Em 1997, o débito privado indonésio era de US$ 18 bilhões, para um PIB de US$ 220 bilhões — perto do dobro do teto de 5%, acima do qual economias costumam ser consideradas doentes. O gatilho disparou em julho, com o “ataque especulativo” ao baht tailandês e seu colapso. Os investidores saíram também da Indonésia, dados os paralelismos das duas economias. Foi a vez de a rúpia despencar.  

De volta ao eixo político-administrativo, Azis ilustra o mau uso dos empréstimos com histórias do arco da velha. Havia projetos como a construção do prédio mais alto do mundo — superando outro na concorrente Malásia — e da ponte mais longa do mundo. Para que essa ponte ficasse maior do que uma em Cingapura, ela faria uma curva, já que a travessia em questão não era suficientemente larga. “Esses projetos não tinham visibilidade”, diz o professor. “Não há um acompanhamento de sua evolução.” Além disso, há problemas mais conhecidos, como a corrupção e o monopólio de setores lucrativos da economia pelos familiares de Suharto. É aqui que a questão se torna eminentemente política. O ditador está com 76 anos. O que acontecerá, quando morrer? “Se o ditador morrer”, diz o professor, cometendo um ato falho, “será substituído por algum general.” Não se sabe quem. Não há candidatos conhecidos, como não havia quando Suharto foi escolhido pela cúpula, em março de 1966.

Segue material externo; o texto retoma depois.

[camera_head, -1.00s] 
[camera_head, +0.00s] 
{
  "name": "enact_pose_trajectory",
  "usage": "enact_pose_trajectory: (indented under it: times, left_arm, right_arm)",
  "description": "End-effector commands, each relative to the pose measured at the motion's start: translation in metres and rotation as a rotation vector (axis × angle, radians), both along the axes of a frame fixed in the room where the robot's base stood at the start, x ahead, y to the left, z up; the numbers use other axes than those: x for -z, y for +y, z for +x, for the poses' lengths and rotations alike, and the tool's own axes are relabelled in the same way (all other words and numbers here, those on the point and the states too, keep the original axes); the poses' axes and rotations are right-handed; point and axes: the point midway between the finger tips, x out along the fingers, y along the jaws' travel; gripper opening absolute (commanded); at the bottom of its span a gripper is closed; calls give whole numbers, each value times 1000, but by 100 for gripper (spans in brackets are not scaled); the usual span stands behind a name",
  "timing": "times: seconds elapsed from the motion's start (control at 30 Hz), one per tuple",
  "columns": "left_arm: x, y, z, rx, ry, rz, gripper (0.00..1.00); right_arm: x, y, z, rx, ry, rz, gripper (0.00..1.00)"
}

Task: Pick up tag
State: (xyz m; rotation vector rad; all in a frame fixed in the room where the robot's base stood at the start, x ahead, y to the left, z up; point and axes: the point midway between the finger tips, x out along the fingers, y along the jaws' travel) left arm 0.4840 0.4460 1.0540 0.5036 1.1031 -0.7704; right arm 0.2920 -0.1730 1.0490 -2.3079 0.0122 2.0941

Independentemente da morte de Suharto, o professor trabalha com o cenário de “abertura política” na Indonésia. “Não há outro caminho.” Democracia já seria exagerado esperar, diz Azis, ressalvando que não é cientista político — se bem que o professor conhece o regime de perto: sua família é proprietária de um dos maiores jornais indonésios, o Surabaya Post, fundado em 1953 e dirigido pela mãe dele.

As Forças Armadas, para justificar o controle, jogam com o espectro da fragmentação: os 200 milhões de indonésios dividem-se em centenas de etnias, línguas e dialetos, e 30 mil ilhas. A crise, com os saques e as manifestações, só reforçou as justificativas dos militares.